Wraith wrote:Would then, late game, the ideal be a "cavalry corps" in the Army Command for a MTSG benefit? In that they're wicked fast to get into the field?
No. 100% cav divisions perform suboptimally in Corps and Army scale battles. (You will have to take my word that this is something I have sandboxed and tested extensively, so this claim is both empirically grounded as well as wiki-based). Cav participating in large battles really do best when mixed into majority or at least partial infantry divisions.
A cav-Corps' speed would allow it to MTSG slightly more often, but even stacks with slow moving units have a high chance of MTSGing if the travel time is less than 10 days. An all-cav Corps WOULD be highly likely to MTSG but would perform poorly once it got there. If you take care with how you position your Corps and Armies you can give yourself a pretty high chance to MTSG with heavy forces as-is, so it's not worth it to trade increased MTSG chance at the cost of poor performance on arrival.
Because of the way cav elements are treated by the engine, they do not take hits until all the infantry elements in their unit (divisions are units) have received at least one hit. Cavalry replacements are more expensive than line infantry replacements, and you have fewer of them in your replacement pool. A 100% cav division will begin costing you expensive-to-buy cav replacements from the very first hit it receives, while a mixed unit (divisions are units) has a meat shield of cheaper and more available infantry to soak up the initial batch of hits. Assuming you have a cav officer in the Corps/Army stack then cav, especially late-cav, are equal or better than conscript infantry, and slightly weaker than regular line infantry, so a division with 2-4 cav mixed in does not suffer a detrimental loss in combat effectiveness. Additionally, all-cav divisions fare poorly in the assault phase compared to line-infantry or mixed divisions; having infantry in the unit to stand strong during assault phase (not to be confused with assault posture) makes a big difference in relative divisional performance.

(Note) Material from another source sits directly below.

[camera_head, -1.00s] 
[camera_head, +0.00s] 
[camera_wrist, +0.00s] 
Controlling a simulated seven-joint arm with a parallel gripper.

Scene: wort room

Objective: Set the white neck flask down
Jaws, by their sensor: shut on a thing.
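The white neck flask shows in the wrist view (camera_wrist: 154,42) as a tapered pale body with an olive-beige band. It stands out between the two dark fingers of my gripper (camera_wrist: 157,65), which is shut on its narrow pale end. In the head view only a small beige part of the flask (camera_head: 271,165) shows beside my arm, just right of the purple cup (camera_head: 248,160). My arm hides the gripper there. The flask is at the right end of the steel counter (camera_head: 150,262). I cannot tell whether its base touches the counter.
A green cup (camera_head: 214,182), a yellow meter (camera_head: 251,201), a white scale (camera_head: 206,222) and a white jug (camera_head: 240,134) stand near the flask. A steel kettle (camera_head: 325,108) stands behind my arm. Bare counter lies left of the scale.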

The underlying MTSG mechanics also work against all-cav MTSGers, or any other underpowered MTSGing stack for that matter. When MTSGers enter the battle, the friendlies who were already present will mostly sit out for a round and the MTSGers have to do all the fighting (and MTSGers don't benefit from entrenchments, even if the battle is defensive). If the MTSGing stack is small relative to the opponent's force (which is likely if you are trying to use MTSG to cover a broad front) or has suboptimal composition, it will take a lot of hits and not do adequate damage to opposing divisions, risking failed shaken and morale rolls, which then have a cascading effect across the rest of your troops. Forget the idea of a small reserve Army force of any kind MTSGing to save the day, be it cav, artillery or what-have-you. The manual is just plain wrong when it implies that this is how you should use Armies. Any stack that MTSGs into a battle needs to be able to hold its own for at least one round against the (probably) corps sized stack it will be facing on its first round of combat. As a rule of thumb, assume that at least two full divisions will fit into the frontage of any large battle, so a MTSG stack needs to be at least that size and with an appropriate composition to not get pawned when it shows up to battle.
I have seen many battles where the total forces available should have been good enough to win but a too-small MTSGing stack cost the battle.

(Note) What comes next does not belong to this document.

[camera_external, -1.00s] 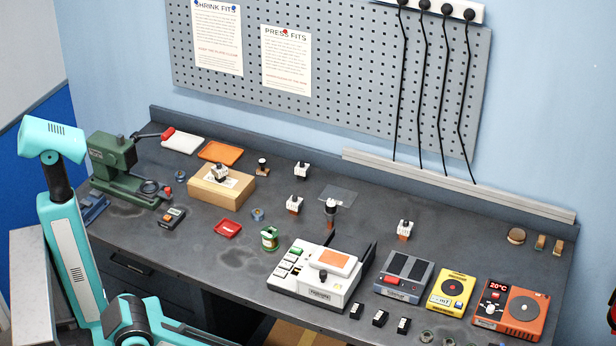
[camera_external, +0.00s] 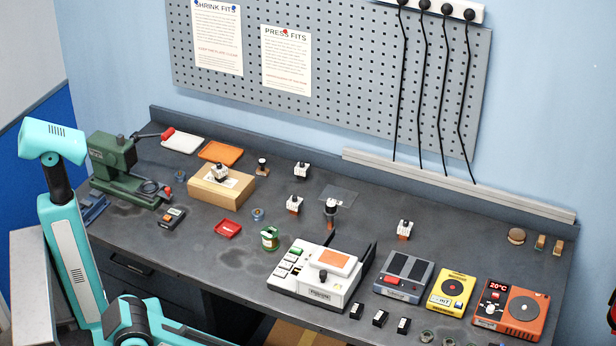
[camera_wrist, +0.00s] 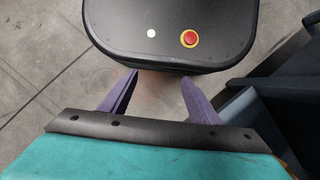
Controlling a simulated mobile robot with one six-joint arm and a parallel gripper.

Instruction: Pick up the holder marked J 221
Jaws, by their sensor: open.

Later in the game I often put together "finisher" stacks consisting of 8-10 infantry, the rest cav and some rifled artillery either in the division or at the stack level as CPs permit that lurk just far enough int he back that they do not MTSG to battles they can't handle. I give them a Cav leader (JEB Stuart is perfect for this, and I organize him as a Corps so he gets bonuses but I don't make it "corps sized") and use it to lay into retreating stacks that have overcommitted and lost at their point of attack. The Cav give them extra patrol to increase the likelihood they can actually bring retreaters (who are usually in passive posture) to battle, and the infantry and artillery deal enough damage to seriously harm the enemy and force them to withdraw without incurring excessive cavalry losses. (You have to be in orange/attack posture, hence the rifled guns). These, along with scouting or other small stacks to block retreat paths can herd retreaters to progressively worse positions while continuing to deal damage until the retreaters either evaporate on their own or I can execute a stack-wipe. The number of cav gives the opportunity for a fair amount of pursuit damge (the enemy will tend to retreat since they are in passive posture).